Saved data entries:

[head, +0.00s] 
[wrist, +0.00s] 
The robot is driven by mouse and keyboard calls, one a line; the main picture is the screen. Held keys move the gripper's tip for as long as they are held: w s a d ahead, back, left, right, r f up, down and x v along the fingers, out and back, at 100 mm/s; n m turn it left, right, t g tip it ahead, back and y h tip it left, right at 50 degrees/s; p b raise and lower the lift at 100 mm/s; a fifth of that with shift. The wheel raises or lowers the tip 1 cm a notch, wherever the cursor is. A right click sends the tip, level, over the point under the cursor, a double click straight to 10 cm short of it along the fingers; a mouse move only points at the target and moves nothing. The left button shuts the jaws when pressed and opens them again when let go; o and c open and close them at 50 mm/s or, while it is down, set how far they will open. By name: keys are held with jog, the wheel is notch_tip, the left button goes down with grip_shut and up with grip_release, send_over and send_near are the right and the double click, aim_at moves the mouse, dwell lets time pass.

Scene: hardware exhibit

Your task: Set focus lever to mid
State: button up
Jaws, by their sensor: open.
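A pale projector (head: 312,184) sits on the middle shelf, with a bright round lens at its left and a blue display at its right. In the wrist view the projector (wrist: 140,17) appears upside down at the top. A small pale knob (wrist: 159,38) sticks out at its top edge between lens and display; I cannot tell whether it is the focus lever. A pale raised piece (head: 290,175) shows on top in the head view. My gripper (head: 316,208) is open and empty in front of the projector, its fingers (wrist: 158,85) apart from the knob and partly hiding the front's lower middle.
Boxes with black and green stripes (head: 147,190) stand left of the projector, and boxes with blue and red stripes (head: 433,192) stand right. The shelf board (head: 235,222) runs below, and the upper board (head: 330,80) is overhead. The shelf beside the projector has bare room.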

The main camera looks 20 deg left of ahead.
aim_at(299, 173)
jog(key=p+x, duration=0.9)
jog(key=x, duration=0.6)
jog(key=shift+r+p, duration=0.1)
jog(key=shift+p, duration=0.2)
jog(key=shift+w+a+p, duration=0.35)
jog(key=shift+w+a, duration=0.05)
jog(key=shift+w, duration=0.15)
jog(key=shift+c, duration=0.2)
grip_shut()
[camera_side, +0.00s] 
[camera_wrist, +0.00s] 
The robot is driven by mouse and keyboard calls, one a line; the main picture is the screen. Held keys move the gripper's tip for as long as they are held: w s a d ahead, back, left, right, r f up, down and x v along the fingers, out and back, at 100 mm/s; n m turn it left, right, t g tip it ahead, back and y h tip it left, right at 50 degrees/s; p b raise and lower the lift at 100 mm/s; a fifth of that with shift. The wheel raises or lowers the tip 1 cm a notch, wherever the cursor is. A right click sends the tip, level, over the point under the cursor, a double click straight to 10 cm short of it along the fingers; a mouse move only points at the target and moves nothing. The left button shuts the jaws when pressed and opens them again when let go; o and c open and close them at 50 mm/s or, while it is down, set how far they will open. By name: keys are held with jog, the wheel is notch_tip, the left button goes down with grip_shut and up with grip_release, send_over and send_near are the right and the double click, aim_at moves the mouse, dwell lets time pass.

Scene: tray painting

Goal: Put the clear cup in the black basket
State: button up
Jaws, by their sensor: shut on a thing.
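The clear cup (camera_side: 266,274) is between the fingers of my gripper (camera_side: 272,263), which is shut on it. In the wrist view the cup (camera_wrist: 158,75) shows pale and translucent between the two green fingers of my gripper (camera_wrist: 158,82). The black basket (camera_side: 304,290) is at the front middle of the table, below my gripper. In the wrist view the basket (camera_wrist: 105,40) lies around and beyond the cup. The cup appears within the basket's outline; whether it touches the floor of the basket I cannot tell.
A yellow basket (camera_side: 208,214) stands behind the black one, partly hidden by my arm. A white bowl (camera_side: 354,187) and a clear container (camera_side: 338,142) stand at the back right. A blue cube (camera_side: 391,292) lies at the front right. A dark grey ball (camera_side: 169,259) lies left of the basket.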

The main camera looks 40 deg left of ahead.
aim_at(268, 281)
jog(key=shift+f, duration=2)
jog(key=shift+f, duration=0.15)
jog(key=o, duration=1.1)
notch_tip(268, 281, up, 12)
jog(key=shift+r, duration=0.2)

**Instructions to follow:** What is the number of lines that hold the string "Scene"? Reply with that number alone.

**Answer to the exercise:** 2